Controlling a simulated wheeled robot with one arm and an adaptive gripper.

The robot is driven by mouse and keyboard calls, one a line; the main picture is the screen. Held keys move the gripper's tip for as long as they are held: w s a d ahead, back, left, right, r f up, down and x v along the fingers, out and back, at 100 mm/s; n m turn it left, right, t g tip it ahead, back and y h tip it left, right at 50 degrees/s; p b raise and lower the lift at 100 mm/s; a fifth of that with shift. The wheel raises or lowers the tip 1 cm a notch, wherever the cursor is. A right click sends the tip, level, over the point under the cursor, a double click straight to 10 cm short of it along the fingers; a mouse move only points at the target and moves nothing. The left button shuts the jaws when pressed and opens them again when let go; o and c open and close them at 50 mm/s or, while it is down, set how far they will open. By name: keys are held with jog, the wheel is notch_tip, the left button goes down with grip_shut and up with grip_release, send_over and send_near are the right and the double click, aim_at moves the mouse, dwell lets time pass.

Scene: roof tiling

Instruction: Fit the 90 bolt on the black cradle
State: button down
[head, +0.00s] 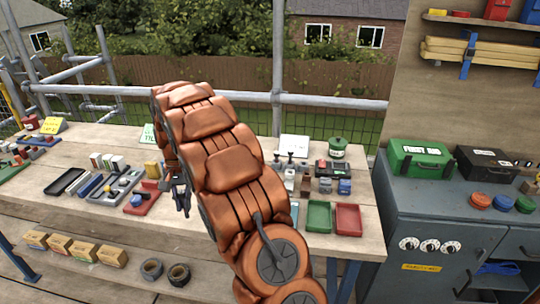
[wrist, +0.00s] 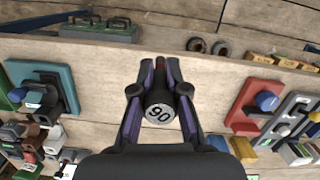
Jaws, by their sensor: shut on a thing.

================================

== Exercise instructions ==
Quote precisely the lines of the data from the line containing "Scene: roof tiling" through its final line, both included, excluding pictures.

== Exercise solution ==
Scene: roof tiling

Instruction: Fit the 90 bolt on the black cradle
State: button down
[head, +0.00s] 
[wrist, +0.00s] 
Jaws, by their sensor: shut on a thing.

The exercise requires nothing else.